**** Collected material

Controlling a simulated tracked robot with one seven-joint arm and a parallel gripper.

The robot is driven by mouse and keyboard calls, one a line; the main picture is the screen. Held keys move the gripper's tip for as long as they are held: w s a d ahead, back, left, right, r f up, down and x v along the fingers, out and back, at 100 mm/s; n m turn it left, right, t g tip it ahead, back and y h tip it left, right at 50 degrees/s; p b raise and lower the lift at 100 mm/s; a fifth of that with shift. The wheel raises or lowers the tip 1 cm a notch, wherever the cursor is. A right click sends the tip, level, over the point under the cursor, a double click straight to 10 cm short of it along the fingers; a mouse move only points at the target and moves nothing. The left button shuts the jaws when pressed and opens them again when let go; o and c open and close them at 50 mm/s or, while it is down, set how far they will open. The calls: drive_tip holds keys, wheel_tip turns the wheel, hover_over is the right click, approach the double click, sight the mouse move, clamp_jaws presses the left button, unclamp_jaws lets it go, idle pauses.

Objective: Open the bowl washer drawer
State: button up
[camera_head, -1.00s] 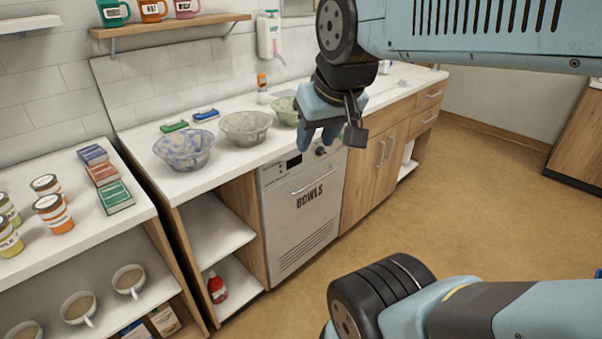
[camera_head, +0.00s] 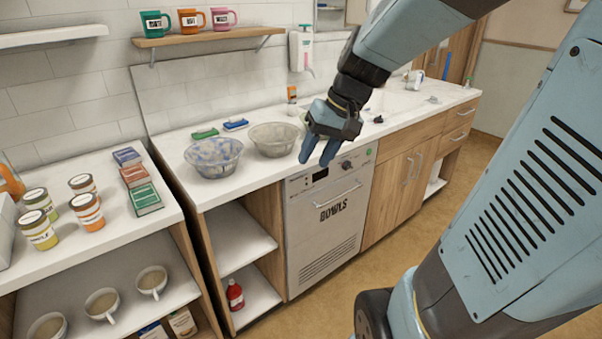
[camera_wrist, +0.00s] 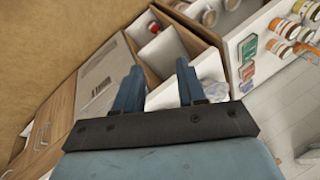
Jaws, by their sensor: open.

********

Requirement:
Without including any pictures, reproduce the listing exactly.

Answer:
Controlling a simulated tracked robot with one seven-joint arm and a parallel gripper.

The robot is driven by mouse and keyboard calls, one a line; the main picture is the screen. Held keys move the gripper's tip for as long as they are held: w s a d ahead, back, left, right, r f up, down and x v along the fingers, out and back, at 100 mm/s; n m turn it left, right, t g tip it ahead, back and y h tip it left, right at 50 degrees/s; p b raise and lower the lift at 100 mm/s; a fifth of that with shift. The wheel raises or lowers the tip 1 cm a notch, wherever the cursor is. A right click sends the tip, level, over the point under the cursor, a double click straight to 10 cm short of it along the fingers; a mouse move only points at the target and moves nothing. The left button shuts the jaws when pressed and opens them again when let go; o and c open and close them at 50 mm/s or, while it is down, set how far they will open. The calls: drive_tip holds keys, wheel_tip turns the wheel, hover_over is the right click, approach the double click, sight the mouse move, clamp_jaws presses the left button, unclamp_jaws lets it go, idle pauses.

Objective: Open the bowl washer drawer
State: button up
[camera_head, -1.00s] 
[camera_head, +0.00s] 
[camera_wrist, +0.00s] 
Jaws, by their sensor: open.

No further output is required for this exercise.